:: OBJECTIVE ::
Extract each line of the data below exactly as written.

:: RECORDED DATA ::
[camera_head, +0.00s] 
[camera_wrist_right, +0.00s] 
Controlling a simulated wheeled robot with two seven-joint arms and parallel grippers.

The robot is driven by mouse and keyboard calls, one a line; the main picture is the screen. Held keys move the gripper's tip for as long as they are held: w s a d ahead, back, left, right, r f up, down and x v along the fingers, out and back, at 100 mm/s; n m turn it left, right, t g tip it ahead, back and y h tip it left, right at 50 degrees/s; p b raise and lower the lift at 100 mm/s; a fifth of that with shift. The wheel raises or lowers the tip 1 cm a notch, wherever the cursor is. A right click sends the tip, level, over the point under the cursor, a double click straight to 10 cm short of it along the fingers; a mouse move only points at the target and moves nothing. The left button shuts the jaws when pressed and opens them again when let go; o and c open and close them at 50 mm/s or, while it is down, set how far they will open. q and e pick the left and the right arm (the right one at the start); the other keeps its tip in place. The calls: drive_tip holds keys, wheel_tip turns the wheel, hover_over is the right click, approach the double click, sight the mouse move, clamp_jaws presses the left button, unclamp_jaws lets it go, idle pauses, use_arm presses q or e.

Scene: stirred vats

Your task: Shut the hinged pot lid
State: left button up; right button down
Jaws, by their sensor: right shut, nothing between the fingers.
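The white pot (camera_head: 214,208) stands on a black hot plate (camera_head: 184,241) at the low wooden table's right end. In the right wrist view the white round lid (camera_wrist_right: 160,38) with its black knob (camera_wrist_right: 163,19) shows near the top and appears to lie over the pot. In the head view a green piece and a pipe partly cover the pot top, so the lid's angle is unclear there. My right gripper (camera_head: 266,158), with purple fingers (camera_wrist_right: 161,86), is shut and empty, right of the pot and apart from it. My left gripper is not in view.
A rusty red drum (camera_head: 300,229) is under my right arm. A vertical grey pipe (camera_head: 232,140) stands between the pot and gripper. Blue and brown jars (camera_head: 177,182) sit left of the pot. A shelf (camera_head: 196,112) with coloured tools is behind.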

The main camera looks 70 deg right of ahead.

:: EXERCISE OUTPUT ::
[camera_head, +0.00s] 
[camera_wrist_right, +0.00s] 
Controlling a simulated wheeled robot with two seven-joint arms and parallel grippers.

The robot is driven by mouse and keyboard calls, one a line; the main picture is the screen. Held keys move the gripper's tip for as long as they are held: w s a d ahead, back, left, right, r f up, down and x v along the fingers, out and back, at 100 mm/s; n m turn it left, right, t g tip it ahead, back and y h tip it left, right at 50 degrees/s; p b raise and lower the lift at 100 mm/s; a fifth of that with shift. The wheel raises or lowers the tip 1 cm a notch, wherever the cursor is. A right click sends the tip, level, over the point under the cursor, a double click straight to 10 cm short of it along the fingers; a mouse move only points at the target and moves nothing. The left button shuts the jaws when pressed and opens them again when let go; o and c open and close them at 50 mm/s or, while it is down, set how far they will open. q and e pick the left and the right arm (the right one at the start); the other keeps its tip in place. The calls: drive_tip holds keys, wheel_tip turns the wheel, hover_over is the right click, approach the double click, sight the mouse move, clamp_jaws presses the left button, unclamp_jaws lets it go, idle pauses, use_arm presses q or e.

Scene: stirred vats

Your task: Shut the hinged pot lid
State: left button up; right button down
Jaws, by their sensor: right shut, nothing between the fingers.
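The white pot (camera_head: 214,208) stands on a black hot plate (camera_head: 184,241) at the low wooden table's right end. In the right wrist view the white round lid (camera_wrist_right: 160,38) with its black knob (camera_wrist_right: 163,19) shows near the top and appears to lie over the pot. In the head view a green piece and a pipe partly cover the pot top, so the lid's angle is unclear there. My right gripper (camera_head: 266,158), with purple fingers (camera_wrist_right: 161,86), is shut and empty, right of the pot and apart from it. My left gripper is not in view.
A rusty red drum (camera_head: 300,229) is under my right arm. A vertical grey pipe (camera_head: 232,140) stands between the pot and gripper. Blue and brown jars (camera_head: 177,182) sit left of the pot. A shelf (camera_head: 196,112) with coloured tools is behind.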

The main camera looks 70 deg right of ahead.

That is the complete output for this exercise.